関東大学ラグビー対抗戦の初戦が長野・菅平で行われた。帝京大学の初戦の相手は昨年度と同じ成蹊大学だ。昨年度の対抗戦では、113-7と帝京大が快勝。
関東とは違い菅平というエリアもあり、気温は20度前後と非常に涼しい環境での一戦。
会場には1959人のラグビーファンが観戦に訪れ、グラウンドそばの斜面にいすを置いて観戦する人もいれば、芝生の上にシートを敷いてリラックスしながら試合を観戦する人もいた。
成蹊大のキックオフで試合が始まると前半4分、スクラムから右にパスをつなぎWTB(ウイング)木村朋也(3年=伏見工)がトライをあげた。
FB(フルバック)奥村翔(3年=伏見工)のゴールキックはポストの脇をそれノーゴールをなったものの、5-0と幸先よく試合の主導権を握った。
続く8分、成蹊大の落球のミスにうまく反応したCTB(センター)ニコラス・マクカラン(3年=ハミルトンボーイズ)がボールを拾いあげ木村にパスをする。ボールを受け取った木村がそのままインゴールに持ち込み追加点をあげた。
ここまでは完全に帝京が試合を支配したといって良いだろう。しかし、11分、帝京大は自陣でノットリリースザボール(タックルされた選手がボールを離さない反則)を取られる。
成蹊大のタッチキックで帝京大陣深くまで入りこまれ、ゴール手前で成蹊大ボールのラインアウト。成蹊大はリフトをせずに一番手前の選手に投げ入れ成蹊大はすぐにラックを形成。
不意をつかれた帝京大ディフェンスは急いでゴール前にディフェンスラインを形成したが、成蹊大が近場をFW(フォワード)で攻め、一瞬の隙間を突かれトライを奪われた。
しかし、一昨年度まで大学王者として君臨していた帝京大。気持ちを入れ替えその後の試合に臨んだ。
15分、木村が得意のランでゲインラインを突破し、前進。木村からFL(フランカー)リッチモンド・トンガタマ(2年=オタフフカレッジ)に渡り、最後はニコラスがトライをあげた。
写真:この試合で活躍した李
ここから帝京大はキッカーを交代。CTB李承信(1年=大阪朝鮮)が落ち着いてボールを蹴り、さらに2点を追加した。前半は45-7と成蹊大を圧倒し、ハーフタイムへと入った。
後半は帝京大のキックオフで始まると、すぐにプレッシャーをかける。ボールを奪い前進を試みるも、成蹊大の気迫のタックルなどでファンダメンタルの部分でのミスが連発。
しかし、その後のスクラムは激しいプレッシャーをかけ再獲得を繰り返した。その甲斐あって7分、敵陣ゴール前での帝京大ボールスクラムではじわじわと脚をかき、8人一体となって組まれたスクラムはインゴールまで進み、スクラムトライを奪った。

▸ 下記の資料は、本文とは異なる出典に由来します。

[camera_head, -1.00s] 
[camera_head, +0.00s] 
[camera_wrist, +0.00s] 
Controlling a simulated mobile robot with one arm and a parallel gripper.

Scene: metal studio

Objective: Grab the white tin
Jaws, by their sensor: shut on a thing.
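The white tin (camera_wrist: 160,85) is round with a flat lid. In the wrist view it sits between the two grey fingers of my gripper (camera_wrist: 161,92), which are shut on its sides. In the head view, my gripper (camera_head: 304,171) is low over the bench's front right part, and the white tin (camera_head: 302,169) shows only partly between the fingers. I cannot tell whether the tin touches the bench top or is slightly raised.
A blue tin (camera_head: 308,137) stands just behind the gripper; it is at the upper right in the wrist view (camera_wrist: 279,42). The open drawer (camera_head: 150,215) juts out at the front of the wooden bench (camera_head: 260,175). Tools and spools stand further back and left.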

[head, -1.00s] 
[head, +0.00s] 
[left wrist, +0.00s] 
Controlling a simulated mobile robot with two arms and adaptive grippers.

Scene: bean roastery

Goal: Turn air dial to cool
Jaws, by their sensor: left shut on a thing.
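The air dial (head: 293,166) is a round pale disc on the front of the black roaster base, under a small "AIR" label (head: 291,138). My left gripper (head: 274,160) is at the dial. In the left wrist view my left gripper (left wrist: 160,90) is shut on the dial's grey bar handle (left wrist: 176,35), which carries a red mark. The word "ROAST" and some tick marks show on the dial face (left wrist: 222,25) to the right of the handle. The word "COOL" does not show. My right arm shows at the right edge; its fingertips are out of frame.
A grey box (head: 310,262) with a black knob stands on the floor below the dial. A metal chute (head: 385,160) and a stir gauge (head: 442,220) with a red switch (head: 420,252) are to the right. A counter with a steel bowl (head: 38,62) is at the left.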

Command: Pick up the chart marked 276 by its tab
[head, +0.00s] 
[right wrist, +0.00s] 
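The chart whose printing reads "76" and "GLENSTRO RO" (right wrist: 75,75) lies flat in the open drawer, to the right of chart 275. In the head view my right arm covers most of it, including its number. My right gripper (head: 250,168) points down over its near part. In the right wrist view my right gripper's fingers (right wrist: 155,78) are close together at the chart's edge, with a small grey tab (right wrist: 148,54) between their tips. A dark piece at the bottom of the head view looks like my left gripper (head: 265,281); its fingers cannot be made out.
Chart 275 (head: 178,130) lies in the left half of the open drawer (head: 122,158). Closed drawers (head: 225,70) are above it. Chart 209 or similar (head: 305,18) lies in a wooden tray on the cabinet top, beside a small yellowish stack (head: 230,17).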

さらに後半、大量点を追加し、78-7でノーサイド。対抗戦初戦を白星で飾った。
試合後岩出雅之監督は「夏合宿の課題がまだまだ残っているような感じもしたが、いい面も出てきた」。
「さらに1年生も7名起用した。対抗戦という緊張感のある試合を経験してもらって、これからの成長を期待する。上級生、特に4年生には奮起してほしいと思っている」と語った。
本郷泰司主将(4年=京都成章)は「厳しいところで身体をあてる。また、今日の試合ではセットプレーで常に優位に立てたことが、試合を有利に進めるところでは良かったかなと思う」と語った。
試合を通して選手には冷静さを感じられた。例えばボールを持った時にタックラーが1人しかいなかった場面。
あえてタックルを受けて近くの選手にパスを出すことや、相手ディフェンスにギャップがあると判断した瞬間まっすぐ行くのではなくパスフェイントを1ついれて相手を引っ掛けて完全にスペースを作るなどの余裕をみせた。
次戦注目の選手は李だ。この試合で李はマンオブザマッチに選ばれた。ボールを持つと自ら前に出ようとし、フェイクなどを織り交ぜながらスペースを探す。ハンドリングスキルが非常に高い選手だ。
次戦の相手は日本体育大学。昨年は90-7で快勝。よほどのことがない限り帝京大が勝つだろう。
いよいよ開幕した対抗戦。帝京大は再び王者に返り咲くべく対抗戦を全勝する勢いで突っ走る。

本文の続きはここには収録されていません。